- **EXERCISE DIRECTIONS**
Everything from the line with "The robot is" to the end of the data should be restated word for word, and nothing before it.

- **PROVIDED MATERIAL**
┄┄┄┄┄┄┄┄┄┄

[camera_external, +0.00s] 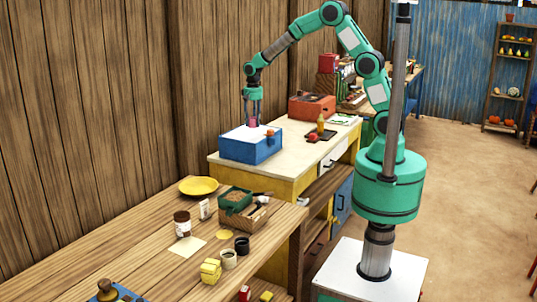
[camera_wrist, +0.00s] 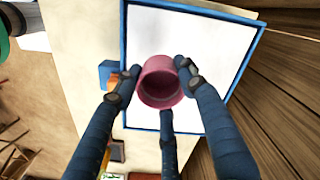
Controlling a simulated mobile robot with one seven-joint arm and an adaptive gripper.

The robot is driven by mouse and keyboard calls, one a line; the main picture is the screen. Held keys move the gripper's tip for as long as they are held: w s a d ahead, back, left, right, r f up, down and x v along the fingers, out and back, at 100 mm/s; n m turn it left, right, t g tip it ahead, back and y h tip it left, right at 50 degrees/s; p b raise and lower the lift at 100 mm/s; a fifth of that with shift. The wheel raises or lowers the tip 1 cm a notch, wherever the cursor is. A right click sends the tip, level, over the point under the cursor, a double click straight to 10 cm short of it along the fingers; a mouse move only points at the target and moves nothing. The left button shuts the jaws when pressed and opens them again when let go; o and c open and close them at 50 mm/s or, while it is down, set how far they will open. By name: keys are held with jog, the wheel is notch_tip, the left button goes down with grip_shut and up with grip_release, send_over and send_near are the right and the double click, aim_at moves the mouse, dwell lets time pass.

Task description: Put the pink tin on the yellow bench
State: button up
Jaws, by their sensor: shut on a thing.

┄┄┄┄┄┄┄┄┄┄

- **ANSWER TO THE PROBLEM**
The robot is driven by mouse and keyboard calls, one a line; the main picture is the screen. Held keys move the gripper's tip for as long as they are held: w s a d ahead, back, left, right, r f up, down and x v along the fingers, out and back, at 100 mm/s; n m turn it left, right, t g tip it ahead, back and y h tip it left, right at 50 degrees/s; p b raise and lower the lift at 100 mm/s; a fifth of that with shift. The wheel raises or lowers the tip 1 cm a notch, wherever the cursor is. A right click sends the tip, level, over the point under the cursor, a double click straight to 10 cm short of it along the fingers; a mouse move only points at the target and moves nothing. The left button shuts the jaws when pressed and opens them again when let go; o and c open and close them at 50 mm/s or, while it is down, set how far they will open. By name: keys are held with jog, the wheel is notch_tip, the left button goes down with grip_shut and up with grip_release, send_over and send_near are the right and the double click, aim_at moves the mouse, dwell lets time pass.

Task description: Put the pink tin on the yellow bench
State: button up
Jaws, by their sensor: shut on a thing.

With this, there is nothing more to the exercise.